Good To Great
INTRO: Excerpt from "Good to Great" by Jim Collins: "Good is the enemy of great. And that is one of the key reasons why we have so little that becomes great. We don't have great schools, principally because we have good schools. We don't have great government, principally because we have good government. Few people attain great lives, in large part because it is just so easy to settle for a good life. The vast majority of companies never become great, precisely because the vast majority become quite good -- and that is their main problem. This point became piercingly clear to me in 1996, when I was having dinner with a group of thought leaders gathered for a discussion about organizational performance. Bill Meehan, the managing director of the San Francisco branch of McKinsey and Company, leaned over and casually confided, "You know, Jim, we love Built to Last around here. You and your coauthor did a very fine job on the research and writing. Unfortunately, it's useless." Curious, I asked him to explain. "The companies you wrote about were, for the most part, always great" he said. "They never had to turn themselves from good companies into great companies. They had parents...who shaped the character of greatness early on. But what about the vast majority of companies that wake up partway through life and realize that they're good, but not great?"
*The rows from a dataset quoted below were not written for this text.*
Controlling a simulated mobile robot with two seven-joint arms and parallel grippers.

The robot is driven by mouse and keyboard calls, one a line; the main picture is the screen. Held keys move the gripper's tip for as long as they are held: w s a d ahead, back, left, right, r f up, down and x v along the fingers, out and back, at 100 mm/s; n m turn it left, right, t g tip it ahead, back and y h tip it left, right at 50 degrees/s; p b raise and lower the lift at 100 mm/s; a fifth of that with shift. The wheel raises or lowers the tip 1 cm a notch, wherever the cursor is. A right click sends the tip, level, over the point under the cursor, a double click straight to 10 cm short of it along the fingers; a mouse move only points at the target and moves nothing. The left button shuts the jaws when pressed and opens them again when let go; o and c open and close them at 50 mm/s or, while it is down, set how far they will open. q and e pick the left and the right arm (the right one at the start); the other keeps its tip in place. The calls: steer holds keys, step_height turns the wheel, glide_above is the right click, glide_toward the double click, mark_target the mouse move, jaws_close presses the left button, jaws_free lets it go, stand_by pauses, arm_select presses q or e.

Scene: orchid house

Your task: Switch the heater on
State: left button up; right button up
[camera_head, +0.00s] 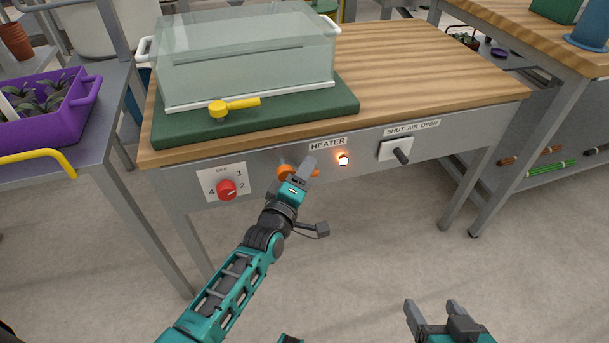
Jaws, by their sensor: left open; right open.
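The heater switch (284,171) is an orange part on the grey front panel of the wooden bench, below the HEATER label (327,144). A small lamp (343,160) to its right glows orange-white. My left gripper (302,174) is at the orange switch, with its fingers partly over it. Its jaws are open, but the far finger is hard to make out and I cannot tell whether it touches the switch. My right gripper (433,308) is open and empty above the floor at the bottom, well away from the bench.
A red dial (227,189) is left of the switch, and a SHUT AIR OPEN lever (401,154) is right of it. A purple tray (80,112) stands on the left trolley.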

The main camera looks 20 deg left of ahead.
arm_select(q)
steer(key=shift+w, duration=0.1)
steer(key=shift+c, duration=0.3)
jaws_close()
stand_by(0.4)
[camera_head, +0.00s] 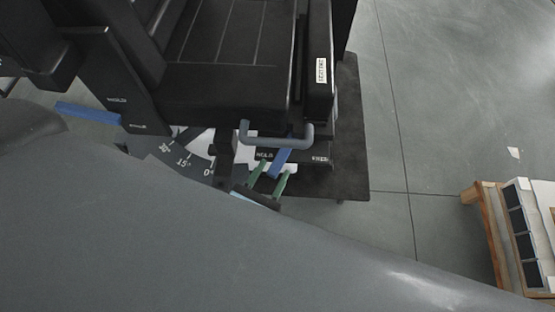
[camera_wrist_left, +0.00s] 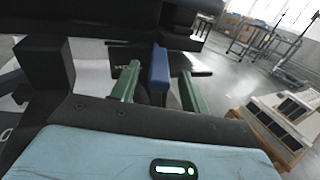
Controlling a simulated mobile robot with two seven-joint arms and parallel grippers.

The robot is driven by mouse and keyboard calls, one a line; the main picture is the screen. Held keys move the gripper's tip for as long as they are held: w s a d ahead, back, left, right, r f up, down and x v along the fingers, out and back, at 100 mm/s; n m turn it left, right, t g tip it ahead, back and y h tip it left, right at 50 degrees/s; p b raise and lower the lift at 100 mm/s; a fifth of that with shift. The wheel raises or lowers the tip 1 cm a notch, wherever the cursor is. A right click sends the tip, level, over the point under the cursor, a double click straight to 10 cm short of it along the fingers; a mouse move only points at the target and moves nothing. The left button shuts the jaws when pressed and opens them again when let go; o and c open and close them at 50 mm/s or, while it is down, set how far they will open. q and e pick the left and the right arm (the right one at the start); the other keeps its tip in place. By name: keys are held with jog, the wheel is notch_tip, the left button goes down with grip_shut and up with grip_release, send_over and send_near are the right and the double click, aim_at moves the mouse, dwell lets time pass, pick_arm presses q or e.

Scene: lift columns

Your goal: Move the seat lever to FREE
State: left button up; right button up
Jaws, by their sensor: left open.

What about the vast majority of Churches that wake up and realize that they're good but not great?
As we come to Acts chapter six, I picked up on the fact that, as far as numerical growth is concerned, the Jerusalem church made the leap from good to great.
Acts 6:1 "Now at this time while the disciples were increasing in number..."
Acts 6:7 "The number of the disciples continued to increase greatly in Jerusalem, and a great many of the priests were becoming obedient to the faith."
What happened in the intervening verses helped them go from good t ...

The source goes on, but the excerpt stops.